Inhoud
Wanneer een niet-Belgisch kind dat ingeschreven is in de bevolkingsregisters en jonger is dan 12 jaar naar een land reist waar geen paspoort vereist is, moet het een identiteitsbewijs op zak hebben. Het identiteitsbewijs vermeldt naast de identiteitsgegevens en de afstamming, ook de naam, het adres en het telefoonnummer van een contactpersoon in geval van nood.
Het identiteitsbewijs is twee jaar geldig of tot de leeftijd van twaalf jaar. De geldigheidsduur van het identiteitsbewijs mag deze van de verblijfsvergunning van de wettelijke vertegenwoordiger niet overschrijden.
Het identiteitsbewijs vervalt:
- na verloop van de geldigheidsduur;
- bij verandering van verblijfplaats of adres;
- bij verandering van naam, voornaam of nationaliteit;
- vanaf 12 jaar.
Voorwaarden
Een identiteitsbewijs wordt enkel uitgereikt aan niet-Belgische kinderen jonger dan 12 jaar. Belgische kinderen jonger dan 12 jaar hebben een Kids-ID nodig om naar het buitenland te reizen.
Procedure
De ouder(s) of de personen die het ouderlijk gezag uitoefenen, vragen het identiteitsbewijs aan bij de gemeente. Bij de aanvraag van het identiteitsbewijs moet het kind ook aanwezig zijn, voor een vergelijking met de foto.
Wat meebrengen
- een pasfoto van je kind;
- de gegevens van een contactpersoon voor noodgevallen;
- de echtgescheiden of gescheiden levende ouders moeten een kopie van het vonnis van het hoederecht voorleggen.
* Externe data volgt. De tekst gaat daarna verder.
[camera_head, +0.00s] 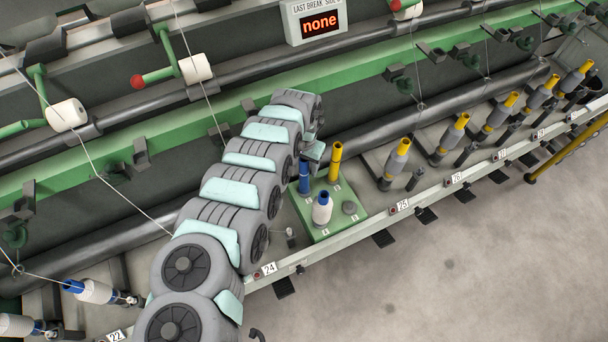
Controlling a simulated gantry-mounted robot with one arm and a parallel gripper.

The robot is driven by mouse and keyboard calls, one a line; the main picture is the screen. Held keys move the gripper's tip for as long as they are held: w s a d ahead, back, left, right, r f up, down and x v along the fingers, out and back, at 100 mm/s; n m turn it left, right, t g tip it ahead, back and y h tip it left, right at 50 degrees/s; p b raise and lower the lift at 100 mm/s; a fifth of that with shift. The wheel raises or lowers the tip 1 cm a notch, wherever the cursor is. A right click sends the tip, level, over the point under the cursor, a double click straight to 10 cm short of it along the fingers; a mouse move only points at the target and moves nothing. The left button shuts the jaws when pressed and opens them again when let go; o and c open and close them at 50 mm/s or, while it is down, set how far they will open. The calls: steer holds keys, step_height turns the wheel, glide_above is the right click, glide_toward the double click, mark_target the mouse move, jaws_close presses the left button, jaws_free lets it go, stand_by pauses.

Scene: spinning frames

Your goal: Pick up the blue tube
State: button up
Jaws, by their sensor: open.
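The blue tube (304,182) stands upright at the back left of a green tray (322,233). My arm comes from the bottom left and bends down at its far end. My gripper (310,160) is at the top of the blue tube, partly hidden by my arm's last links. It is open; its fingers are too small to make out, and I cannot tell whether they touch the tube.
On the tray, a yellow tube (335,162) stands close right of the gripper, and a white bobbin with a blue top (321,210) stands in front. A grey peg (349,208) is at right. Several yellow-topped grey bobbins (397,162) line the rail. The floor at lower right is clear.

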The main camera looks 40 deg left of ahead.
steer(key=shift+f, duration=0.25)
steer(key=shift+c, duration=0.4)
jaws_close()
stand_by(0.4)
Als de persoon die zich aanbiedt, niet over het hoederecht beschikt, moet die in het bezit zijn van een ondertekende toestemming van de persoon die wel over het hoederecht beschikt.
Regelgeving
Koninklijk besluit van 10 december 1996 betreffende de verschillende identiteitsdocumenten voor kinderen onder de twaalf jaar ( B.S. 20 december 1996 ).